Sejak Maret lalu, sudah ada empat bank di Amerika Serikat (AS) kolaps disebabkan dampak normalisasi moneter oleh bank sentral setempat (the Fed).

NEW YORK - Sektor keuangan Amerika Serikat (AS) tak dalam keadaan baik-baik saja saat ini. Krisis perbankan di Negeri Paman Sam kian meluas sehingga dikhawatirkan berimbas ke sektor keuangan global, termasuk Indonesia.

Belum lama ini, First Republic Bank kolaps setelah sahamnya terjun bebas hingga 50 persen. Alhasil, regulator AS menyita First Republic Bank dan mencapai kesepakatan untuk menjual sebagian besar operasinya kepada JPMorgan Chase & Co, bank terbesar di AS.

First Republic menjadi bank keempat yang jatuh di AS, setelah Silicon Valley Bank (SVB), Silvergate Bank, dan kegagalan bank terbesar kedua di AS setelah kolapsnya Washington Mutual Inc pada 2008.

Tak sampai di sini, gejolak sektor perbankan di AS ditengarai makin meluas. Media setempat, USA Today, Kamis (4/5), melaporkan studi tentang kerapuhan sistem perbankan AS menemukan bahwa 186 bank lainnya berisiko gagal. Bahkan, jika hanya setengah dari deposan mereka yang tidak diasuransikan memutuskan untuk menarik dana mereka.

"Dengan kegagalan tiga bank regional sejak Maret, dan satu lagi tertatih-tatih di tepi jurang, akankah Amerika segera melihat serangkaian kegagalan bank?" tanya laporan itu.

Bloomberg telah melaporkan PacWest Bancorp yang berbasis di San Francisco sedang mempertimbangkan penjualan, dengan nilainya turun dengan margin yang besar.

"Bank-bank regional gagal karena kenaikan suku bunga Federal Reserve yang agresif untuk meredam inflasi telah mengikis nilai aset bank seperti obligasi pemerintah dan sekuritas yang didukung hipotek," catat laporan tersebut.

The Fed menaikkan suku bunga sebesar seperempat persentase poin atau 25 basis poin (bps), Rabu (3/5), dalam langkah ke-10 berturut-turut dalam perang melawan inflasi yang cepat.

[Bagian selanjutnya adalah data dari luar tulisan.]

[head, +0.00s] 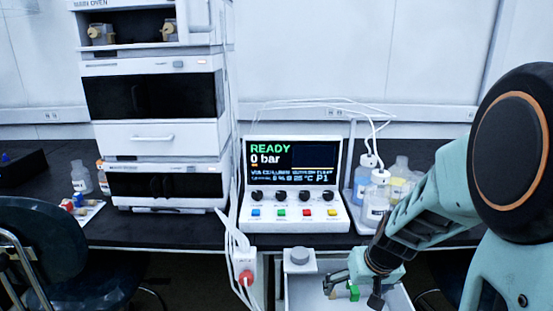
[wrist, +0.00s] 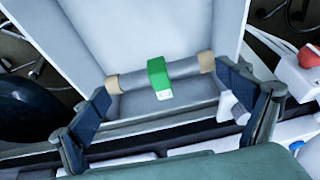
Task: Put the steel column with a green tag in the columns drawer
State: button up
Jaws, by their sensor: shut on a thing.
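The steel column (wrist: 135,81) is a grey tube with tan ends and a green tag (wrist: 158,73) around its middle. In the wrist view it lies across between the two fingertips of my gripper (wrist: 163,86), one at each tan end, and my gripper is shut on it. In the head view my gripper (head: 352,285) is low at the bottom right, with the green tag (head: 353,293) showing by it. The open white drawer (wrist: 101,43) lies beneath the column. How far the column is above the drawer floor is hard to tell.
The pump with a READY screen (head: 292,160) stands on the dark bench behind the drawer. Bottles (head: 376,200) stand to its right, near my arm. A white stack of instruments (head: 150,140) is at left. A chair (head: 50,255) stands at lower left.

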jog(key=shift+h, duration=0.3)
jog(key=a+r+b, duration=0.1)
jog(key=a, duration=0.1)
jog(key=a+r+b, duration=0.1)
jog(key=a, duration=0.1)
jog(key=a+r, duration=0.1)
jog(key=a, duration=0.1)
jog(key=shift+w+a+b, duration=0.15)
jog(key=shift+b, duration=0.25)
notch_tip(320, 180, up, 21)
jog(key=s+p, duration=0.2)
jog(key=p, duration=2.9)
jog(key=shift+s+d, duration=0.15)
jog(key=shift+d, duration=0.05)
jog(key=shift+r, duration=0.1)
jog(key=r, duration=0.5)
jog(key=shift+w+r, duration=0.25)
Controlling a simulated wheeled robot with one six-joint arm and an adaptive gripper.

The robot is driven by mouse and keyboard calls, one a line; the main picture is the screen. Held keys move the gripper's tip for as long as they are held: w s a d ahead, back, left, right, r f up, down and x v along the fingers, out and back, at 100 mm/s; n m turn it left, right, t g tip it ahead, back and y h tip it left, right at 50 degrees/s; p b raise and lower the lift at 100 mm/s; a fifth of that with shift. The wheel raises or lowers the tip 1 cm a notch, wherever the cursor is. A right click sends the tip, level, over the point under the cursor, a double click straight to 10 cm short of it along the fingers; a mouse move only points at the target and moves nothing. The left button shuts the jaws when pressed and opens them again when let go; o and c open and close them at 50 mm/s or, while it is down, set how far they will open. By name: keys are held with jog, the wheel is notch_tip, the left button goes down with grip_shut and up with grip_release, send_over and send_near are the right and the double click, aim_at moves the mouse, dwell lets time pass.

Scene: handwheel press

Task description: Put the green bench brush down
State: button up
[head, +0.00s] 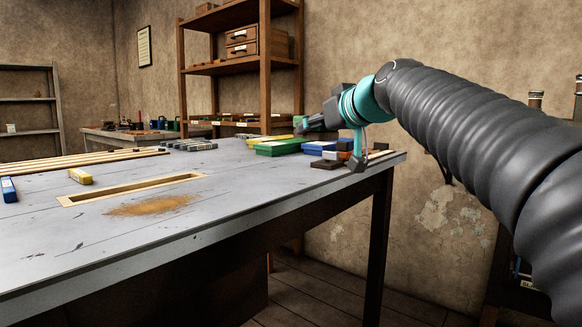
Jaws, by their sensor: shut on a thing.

Sebagian besar obligasi membayar suku bunga tetap yang menjadi menarik saat suku bunga turun, menaikkan permintaan dan harga obligasi, menurut laporan tersebut. Di sisi lain, jika suku bunga naik, investor tidak akan lagi memilih suku bunga tetap yang lebih rendah yang dibayarkan oleh obligasi sehingga menurunkan harganya.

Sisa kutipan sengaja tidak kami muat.